Merging inserts with PostgreSQL
Upon inspecting the actual SQLs executed by Hibernate, I noticed that they weren’t quite what I expected. Hibernate was executing individual insert statements, which, at first glance, seemed odd. However, it’s important to understand that what Hibernate refers to as “batching” is simply sending multiple insert statements to the database driver at once, and waiting for all of them to complete, rather than executing them one by one. This is different from the true batch processing I was aiming for. What I really wanted was a more optimized batch process, where multiple records are handled in a single operation.
The PostgreSQL Driver [3] exposes the boolean property reWriteBatchedInserts
that can help make database inserts more efficient. When this setting is enabled, instead of sending multiple insert statements separately to the database, the driver combines them into one single insert statement. This reduces the number of operations the database has to handle, improving performance.
To enable this feature, I added reWriteBatchedInserts=true
to the connection URL when setting up the connection to the PostgreSQL database:
postgresql://user@host:5432/dbname?reWriteBatchedInserts=true
With these changes applied, the local test showed 50% improvement. Unfortunately, it works for inserts only.
Reducing transaction size
Since the configuration optimization didn’t provide enough of a boost, the code refactor could not be avoided. The import often works with files of 10000 rows or more, and the good practice regarding Transactions is to keep them small – around 1000-5000 entities. For that reason I choose to introduce simple Transaction-level batching as the first code refactor.
Tip
This comes with some issues regarding rollback. Since each batch runs in its own transaction, an error doesn’t roll back the whole file “out-of-the-box”. In this case, since the import works in Create&Update mode, I decided to allow partial imports.

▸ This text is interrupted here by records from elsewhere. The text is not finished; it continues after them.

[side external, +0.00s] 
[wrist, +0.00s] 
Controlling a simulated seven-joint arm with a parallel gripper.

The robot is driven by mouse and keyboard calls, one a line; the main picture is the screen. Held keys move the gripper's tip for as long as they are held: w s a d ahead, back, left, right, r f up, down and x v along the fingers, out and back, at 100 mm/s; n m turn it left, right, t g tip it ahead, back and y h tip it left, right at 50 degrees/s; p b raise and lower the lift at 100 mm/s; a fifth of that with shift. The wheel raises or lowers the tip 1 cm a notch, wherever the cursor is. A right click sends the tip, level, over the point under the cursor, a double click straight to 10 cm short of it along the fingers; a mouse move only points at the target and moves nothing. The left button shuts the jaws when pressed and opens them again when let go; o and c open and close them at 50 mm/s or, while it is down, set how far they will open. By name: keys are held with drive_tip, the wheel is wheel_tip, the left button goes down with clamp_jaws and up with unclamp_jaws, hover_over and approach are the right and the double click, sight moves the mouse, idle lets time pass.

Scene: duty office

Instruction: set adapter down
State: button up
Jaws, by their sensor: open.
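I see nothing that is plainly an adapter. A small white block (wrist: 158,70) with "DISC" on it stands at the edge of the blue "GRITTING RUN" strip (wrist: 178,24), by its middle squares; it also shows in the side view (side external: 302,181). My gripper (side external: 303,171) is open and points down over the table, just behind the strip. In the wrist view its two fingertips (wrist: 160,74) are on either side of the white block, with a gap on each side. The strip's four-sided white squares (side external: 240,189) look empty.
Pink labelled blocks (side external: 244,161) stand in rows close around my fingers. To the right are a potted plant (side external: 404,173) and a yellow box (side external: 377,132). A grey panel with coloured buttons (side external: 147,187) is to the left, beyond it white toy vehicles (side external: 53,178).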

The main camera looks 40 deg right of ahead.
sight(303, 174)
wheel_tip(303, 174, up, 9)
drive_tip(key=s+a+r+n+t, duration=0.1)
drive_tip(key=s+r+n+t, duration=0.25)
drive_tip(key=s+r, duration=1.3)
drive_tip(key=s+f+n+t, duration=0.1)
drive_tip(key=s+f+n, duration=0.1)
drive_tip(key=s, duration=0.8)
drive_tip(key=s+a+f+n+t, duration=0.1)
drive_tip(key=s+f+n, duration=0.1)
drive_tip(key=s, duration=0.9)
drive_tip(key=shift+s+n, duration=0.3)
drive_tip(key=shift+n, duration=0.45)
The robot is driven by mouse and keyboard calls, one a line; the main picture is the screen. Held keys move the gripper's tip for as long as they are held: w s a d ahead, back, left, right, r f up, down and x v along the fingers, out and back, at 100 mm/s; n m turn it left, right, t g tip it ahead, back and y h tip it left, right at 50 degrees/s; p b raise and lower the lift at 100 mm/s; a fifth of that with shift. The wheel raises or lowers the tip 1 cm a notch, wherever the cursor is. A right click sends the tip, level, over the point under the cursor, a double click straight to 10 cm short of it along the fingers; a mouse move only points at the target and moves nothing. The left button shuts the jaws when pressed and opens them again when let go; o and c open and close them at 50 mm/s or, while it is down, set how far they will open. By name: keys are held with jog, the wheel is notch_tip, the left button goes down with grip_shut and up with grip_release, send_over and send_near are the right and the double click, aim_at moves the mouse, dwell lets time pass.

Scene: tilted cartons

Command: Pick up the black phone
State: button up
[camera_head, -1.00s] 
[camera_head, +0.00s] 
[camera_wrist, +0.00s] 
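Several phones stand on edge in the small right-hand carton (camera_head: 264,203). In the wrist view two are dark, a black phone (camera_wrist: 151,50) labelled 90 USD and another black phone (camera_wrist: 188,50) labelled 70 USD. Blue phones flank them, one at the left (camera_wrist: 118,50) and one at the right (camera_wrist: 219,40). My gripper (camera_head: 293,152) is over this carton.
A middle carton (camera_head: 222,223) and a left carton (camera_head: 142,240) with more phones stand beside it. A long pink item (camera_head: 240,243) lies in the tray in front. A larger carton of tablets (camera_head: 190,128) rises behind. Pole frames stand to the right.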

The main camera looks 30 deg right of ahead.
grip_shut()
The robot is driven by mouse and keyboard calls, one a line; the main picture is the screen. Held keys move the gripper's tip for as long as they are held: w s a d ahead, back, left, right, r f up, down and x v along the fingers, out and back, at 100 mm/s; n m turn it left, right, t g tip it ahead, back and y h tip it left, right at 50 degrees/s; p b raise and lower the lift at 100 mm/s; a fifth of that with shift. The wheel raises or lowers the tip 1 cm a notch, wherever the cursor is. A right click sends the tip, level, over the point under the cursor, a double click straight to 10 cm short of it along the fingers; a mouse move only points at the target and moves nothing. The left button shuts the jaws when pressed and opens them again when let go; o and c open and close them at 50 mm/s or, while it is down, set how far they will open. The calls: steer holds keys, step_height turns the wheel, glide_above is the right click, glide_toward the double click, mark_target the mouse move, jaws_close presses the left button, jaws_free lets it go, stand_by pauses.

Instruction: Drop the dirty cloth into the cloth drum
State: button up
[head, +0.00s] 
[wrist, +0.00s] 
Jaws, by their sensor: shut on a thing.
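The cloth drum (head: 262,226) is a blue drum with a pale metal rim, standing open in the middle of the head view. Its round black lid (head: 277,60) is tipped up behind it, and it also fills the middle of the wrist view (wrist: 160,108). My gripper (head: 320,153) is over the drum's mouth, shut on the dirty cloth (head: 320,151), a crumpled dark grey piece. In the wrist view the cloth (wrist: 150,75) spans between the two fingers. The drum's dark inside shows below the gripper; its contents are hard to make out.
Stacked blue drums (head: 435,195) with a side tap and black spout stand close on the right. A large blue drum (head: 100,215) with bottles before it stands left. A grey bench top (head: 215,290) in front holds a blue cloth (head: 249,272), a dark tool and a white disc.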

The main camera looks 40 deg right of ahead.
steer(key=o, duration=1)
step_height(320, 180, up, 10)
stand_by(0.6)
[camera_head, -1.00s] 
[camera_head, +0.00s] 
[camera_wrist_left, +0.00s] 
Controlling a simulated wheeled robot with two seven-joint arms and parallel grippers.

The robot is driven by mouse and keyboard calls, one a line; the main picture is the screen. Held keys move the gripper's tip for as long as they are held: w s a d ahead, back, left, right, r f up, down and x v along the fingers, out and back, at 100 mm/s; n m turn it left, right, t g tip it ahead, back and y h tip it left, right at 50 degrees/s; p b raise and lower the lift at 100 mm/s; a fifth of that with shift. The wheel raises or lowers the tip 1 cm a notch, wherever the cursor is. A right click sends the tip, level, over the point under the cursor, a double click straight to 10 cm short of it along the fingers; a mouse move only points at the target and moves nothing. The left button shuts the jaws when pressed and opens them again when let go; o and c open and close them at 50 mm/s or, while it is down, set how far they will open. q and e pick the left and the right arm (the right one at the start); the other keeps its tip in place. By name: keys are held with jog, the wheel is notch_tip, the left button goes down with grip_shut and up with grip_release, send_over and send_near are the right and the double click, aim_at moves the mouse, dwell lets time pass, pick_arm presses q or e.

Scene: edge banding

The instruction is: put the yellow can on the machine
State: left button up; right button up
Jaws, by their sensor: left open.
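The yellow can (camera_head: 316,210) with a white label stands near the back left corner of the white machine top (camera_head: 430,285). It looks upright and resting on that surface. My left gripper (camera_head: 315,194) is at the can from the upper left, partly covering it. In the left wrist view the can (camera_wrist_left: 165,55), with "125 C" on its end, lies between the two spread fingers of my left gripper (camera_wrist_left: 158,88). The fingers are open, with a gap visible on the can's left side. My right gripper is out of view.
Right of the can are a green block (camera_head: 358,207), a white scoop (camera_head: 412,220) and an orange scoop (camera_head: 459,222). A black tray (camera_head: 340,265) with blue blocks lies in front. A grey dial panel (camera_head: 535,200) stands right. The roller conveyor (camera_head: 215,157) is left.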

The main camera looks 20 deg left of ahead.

A simple split of data into chunks of 1000 rows – in my case, safe to do since the rows of a single import file are unrelated to each other – and processing chunks in its own transactions didn’t provide any serious boost – a modest 10% improvement.
?
You might notice that I provide a single percentage when talking about improvements. It’s because, during tests, I’ve limited myself to a single data size which was required to be imported in a reasonable time. What’s more, I was testing only a selected part of the data. This is not a formal way of performance testing. For formal performance testing see: Connect for Life/Vxnaid Performance Testing.
More refactoring
Sometimes, configuration changes or quick refactors are not enough, and you have to simply dive into the code and change the algorithms – especially since some low-quality designs are visible.
The general idea of the former import algorithm was to import each line individually. If a related entity was needed, a call to Entity Manager or Repository’s findBySomething was made. In other words, for each line, the code would search for dependencies individually, use them, and discard them. It helped me easily integrate transactions, but is a suboptimal solution in general.
I’ve refactored the code to inspect the file’s rows in search of any related entity that is going to be needed – many of them would repeat – and load them with single queries. In that way, I would build – or pre-heat – an in-memory cache that would be used during the actual importing process.
Tip
The first entity: the cache pre-heating produced another 10% improvement.
The second entity (the one with the most related entities): the cache resulted in a whopping 91% improvement.
Summary
In this post, we’ve explored the journey of optimizing the import feature within OpenLMIS to achieve over a 90% improvement in performance. By leveraging Hibernate batch configurations, PostgreSQL-specific optimizations, transaction-level batching, and targeted code refactoring, I was able to streamline data handling and drastically reduce import time.
These combined enhancements transformed the import feature from a cumbersome task into a swift, robust process that benefits both users and administrators. The task which would take over 15 min, now takes under 1 minute.